__WHAT TO DO__
Every line below that mentions the word "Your" should be copied out.
++++++++++
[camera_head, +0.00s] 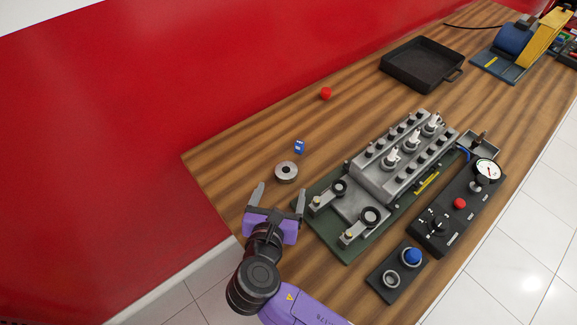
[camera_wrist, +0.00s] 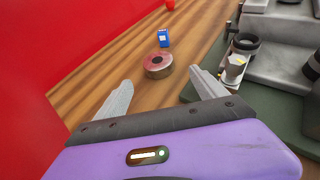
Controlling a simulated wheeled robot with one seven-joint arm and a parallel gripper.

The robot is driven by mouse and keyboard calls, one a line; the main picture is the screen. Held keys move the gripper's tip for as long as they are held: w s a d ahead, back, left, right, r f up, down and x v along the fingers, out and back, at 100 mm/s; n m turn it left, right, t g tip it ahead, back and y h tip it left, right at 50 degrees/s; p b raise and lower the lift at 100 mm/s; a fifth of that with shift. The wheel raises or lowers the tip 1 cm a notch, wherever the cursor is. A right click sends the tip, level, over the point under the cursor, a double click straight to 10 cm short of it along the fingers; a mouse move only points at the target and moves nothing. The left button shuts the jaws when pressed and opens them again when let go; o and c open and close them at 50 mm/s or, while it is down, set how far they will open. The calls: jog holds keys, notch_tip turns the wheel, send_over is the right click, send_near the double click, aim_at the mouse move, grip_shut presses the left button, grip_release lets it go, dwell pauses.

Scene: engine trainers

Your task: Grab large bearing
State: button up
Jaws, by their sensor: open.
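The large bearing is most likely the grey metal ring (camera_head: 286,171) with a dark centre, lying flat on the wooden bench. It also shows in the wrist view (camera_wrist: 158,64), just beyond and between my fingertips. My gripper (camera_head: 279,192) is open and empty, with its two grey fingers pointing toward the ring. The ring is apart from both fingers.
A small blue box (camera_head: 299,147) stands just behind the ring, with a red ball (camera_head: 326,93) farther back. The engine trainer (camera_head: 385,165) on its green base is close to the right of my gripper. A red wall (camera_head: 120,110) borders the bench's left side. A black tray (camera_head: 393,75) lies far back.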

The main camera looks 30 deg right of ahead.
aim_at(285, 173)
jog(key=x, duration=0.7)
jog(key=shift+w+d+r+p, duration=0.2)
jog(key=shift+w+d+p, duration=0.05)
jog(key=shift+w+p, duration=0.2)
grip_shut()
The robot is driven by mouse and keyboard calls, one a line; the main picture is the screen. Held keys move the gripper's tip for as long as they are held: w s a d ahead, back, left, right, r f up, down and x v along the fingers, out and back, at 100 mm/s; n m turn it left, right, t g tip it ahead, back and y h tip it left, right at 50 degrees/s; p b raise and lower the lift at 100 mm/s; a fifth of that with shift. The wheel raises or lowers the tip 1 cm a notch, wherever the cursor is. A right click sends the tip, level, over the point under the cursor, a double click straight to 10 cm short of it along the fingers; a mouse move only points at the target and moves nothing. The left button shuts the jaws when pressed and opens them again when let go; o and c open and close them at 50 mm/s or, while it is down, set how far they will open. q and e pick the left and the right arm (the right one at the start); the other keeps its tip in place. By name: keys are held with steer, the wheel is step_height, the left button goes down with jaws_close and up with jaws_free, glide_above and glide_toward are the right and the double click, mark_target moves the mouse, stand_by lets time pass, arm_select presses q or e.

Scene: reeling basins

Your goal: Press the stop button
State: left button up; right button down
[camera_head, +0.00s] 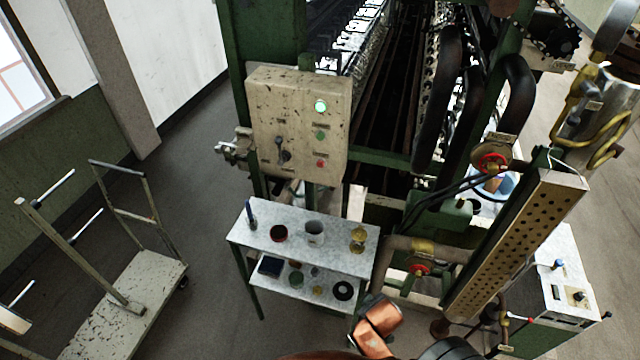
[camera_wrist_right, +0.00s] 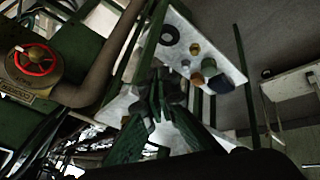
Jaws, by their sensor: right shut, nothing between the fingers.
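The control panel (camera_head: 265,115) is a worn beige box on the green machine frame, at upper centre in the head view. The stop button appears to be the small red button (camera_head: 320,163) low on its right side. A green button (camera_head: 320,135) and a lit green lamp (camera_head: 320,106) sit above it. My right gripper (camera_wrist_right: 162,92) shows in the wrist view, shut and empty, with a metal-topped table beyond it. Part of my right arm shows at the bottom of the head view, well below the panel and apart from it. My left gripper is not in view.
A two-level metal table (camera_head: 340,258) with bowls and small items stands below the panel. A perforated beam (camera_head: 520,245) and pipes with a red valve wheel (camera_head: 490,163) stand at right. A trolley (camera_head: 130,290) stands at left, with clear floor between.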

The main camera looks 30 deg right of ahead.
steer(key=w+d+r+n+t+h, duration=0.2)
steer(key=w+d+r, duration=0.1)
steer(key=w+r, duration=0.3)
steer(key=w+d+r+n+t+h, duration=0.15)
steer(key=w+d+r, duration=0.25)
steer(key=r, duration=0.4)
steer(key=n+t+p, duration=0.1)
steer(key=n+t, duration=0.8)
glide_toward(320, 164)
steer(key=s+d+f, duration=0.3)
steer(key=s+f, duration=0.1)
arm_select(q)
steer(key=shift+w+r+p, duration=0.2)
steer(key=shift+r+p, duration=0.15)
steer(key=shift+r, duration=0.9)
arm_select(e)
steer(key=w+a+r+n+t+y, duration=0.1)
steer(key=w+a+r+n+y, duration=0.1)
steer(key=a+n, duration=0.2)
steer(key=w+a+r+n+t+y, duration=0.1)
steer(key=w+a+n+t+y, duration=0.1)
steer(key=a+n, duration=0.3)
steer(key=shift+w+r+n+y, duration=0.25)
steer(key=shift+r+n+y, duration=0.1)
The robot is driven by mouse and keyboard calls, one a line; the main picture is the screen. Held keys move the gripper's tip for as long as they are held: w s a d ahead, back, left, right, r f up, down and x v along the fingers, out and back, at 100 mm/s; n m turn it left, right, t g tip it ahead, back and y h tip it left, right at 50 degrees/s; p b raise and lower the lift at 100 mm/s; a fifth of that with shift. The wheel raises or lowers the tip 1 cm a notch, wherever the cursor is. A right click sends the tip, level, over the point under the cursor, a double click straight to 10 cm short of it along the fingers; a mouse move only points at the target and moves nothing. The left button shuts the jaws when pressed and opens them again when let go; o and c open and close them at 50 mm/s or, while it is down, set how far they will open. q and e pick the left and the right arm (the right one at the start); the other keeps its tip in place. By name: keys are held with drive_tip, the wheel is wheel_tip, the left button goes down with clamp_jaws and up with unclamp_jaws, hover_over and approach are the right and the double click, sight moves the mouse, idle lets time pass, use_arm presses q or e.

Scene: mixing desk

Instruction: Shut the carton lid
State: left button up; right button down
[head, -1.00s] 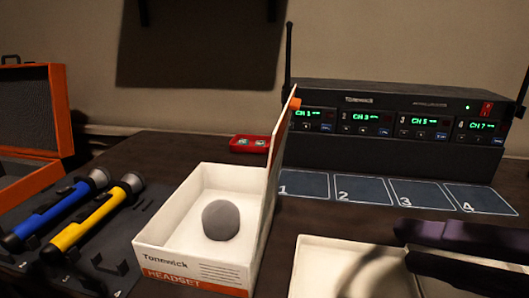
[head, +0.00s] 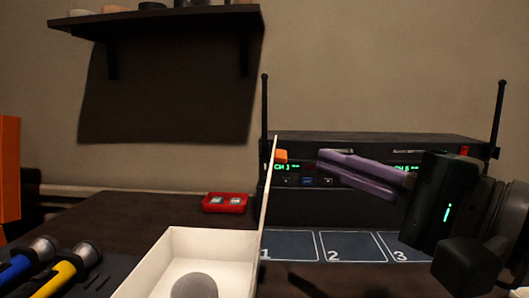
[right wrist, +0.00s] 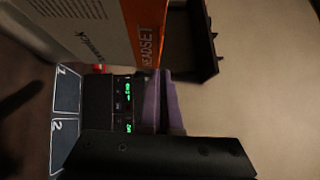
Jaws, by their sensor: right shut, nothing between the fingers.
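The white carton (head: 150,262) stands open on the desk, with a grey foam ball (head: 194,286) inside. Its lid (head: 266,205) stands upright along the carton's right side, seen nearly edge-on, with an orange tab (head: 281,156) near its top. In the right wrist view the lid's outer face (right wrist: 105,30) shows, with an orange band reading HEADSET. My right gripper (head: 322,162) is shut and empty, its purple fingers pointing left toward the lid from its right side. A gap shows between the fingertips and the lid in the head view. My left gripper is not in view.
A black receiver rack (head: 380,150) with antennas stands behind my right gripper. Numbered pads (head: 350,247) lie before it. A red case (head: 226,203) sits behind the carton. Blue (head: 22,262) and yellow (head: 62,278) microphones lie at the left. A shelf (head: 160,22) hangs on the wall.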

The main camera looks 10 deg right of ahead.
++++++++++
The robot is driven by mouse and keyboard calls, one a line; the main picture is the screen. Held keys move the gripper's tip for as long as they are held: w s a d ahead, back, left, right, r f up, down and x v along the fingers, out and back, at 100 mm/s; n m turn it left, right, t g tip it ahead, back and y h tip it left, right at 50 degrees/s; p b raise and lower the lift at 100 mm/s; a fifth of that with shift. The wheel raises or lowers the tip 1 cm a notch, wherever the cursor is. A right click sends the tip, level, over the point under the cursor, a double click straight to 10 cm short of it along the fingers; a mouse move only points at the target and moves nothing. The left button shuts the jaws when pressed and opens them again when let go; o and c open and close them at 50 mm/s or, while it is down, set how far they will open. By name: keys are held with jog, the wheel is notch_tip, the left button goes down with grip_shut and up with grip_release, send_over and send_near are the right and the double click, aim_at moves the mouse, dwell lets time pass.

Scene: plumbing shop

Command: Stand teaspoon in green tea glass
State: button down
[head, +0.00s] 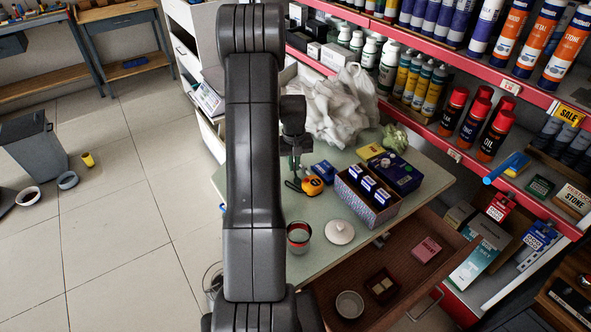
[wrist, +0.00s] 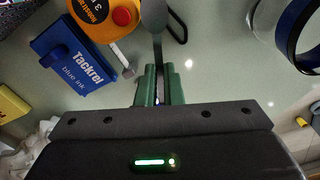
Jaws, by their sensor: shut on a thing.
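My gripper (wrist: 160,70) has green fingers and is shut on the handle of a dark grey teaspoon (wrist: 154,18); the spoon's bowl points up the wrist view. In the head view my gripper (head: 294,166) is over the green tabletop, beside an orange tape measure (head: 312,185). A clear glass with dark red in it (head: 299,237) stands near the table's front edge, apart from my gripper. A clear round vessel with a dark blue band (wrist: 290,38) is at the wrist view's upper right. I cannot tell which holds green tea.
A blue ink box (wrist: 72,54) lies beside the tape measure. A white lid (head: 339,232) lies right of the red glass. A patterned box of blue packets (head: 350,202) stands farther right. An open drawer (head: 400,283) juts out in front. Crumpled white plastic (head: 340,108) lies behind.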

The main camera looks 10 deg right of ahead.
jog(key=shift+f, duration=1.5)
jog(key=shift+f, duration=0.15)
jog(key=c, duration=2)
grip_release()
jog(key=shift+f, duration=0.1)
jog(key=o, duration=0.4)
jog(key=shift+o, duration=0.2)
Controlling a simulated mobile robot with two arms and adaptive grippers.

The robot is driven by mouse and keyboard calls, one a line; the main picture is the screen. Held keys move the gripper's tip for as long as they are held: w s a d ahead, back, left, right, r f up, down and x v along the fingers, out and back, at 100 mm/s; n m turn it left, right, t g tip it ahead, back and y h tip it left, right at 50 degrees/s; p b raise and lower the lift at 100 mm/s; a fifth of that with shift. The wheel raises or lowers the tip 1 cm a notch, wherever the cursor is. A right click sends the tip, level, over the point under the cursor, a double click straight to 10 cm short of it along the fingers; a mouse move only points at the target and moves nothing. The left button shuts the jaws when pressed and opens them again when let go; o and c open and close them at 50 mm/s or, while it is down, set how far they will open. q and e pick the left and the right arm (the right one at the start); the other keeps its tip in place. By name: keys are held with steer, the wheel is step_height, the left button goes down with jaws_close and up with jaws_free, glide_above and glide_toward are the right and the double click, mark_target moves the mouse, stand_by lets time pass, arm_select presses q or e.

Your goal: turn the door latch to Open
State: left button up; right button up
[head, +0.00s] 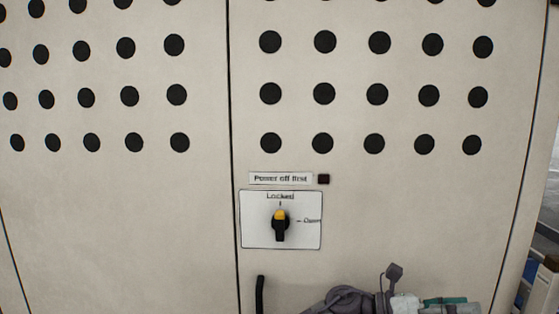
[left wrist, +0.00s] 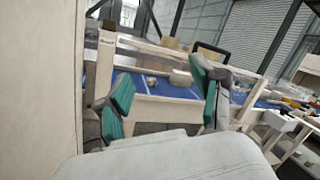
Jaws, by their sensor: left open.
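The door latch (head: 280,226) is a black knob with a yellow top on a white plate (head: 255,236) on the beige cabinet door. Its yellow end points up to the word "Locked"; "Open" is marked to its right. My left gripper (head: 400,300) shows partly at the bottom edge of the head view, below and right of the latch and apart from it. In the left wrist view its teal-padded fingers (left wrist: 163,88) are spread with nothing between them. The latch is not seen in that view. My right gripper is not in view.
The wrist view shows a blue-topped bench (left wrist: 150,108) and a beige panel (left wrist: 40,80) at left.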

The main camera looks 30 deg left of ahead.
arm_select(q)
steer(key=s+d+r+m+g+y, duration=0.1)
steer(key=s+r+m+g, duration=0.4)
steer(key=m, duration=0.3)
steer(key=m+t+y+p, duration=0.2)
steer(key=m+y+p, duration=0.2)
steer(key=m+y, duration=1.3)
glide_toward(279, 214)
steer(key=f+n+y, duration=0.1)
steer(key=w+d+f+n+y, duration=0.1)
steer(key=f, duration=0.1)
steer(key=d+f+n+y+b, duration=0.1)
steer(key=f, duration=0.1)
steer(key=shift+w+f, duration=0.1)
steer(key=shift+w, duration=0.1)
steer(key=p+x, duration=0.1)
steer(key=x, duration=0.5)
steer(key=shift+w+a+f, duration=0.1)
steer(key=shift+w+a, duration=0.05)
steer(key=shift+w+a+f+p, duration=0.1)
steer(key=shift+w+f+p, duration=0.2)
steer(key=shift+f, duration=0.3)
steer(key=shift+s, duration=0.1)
++++++++++
__SOLUTION__
Your task: Grab large bearing
Your goal: Press the stop button
Your goal: turn the door latch to Open

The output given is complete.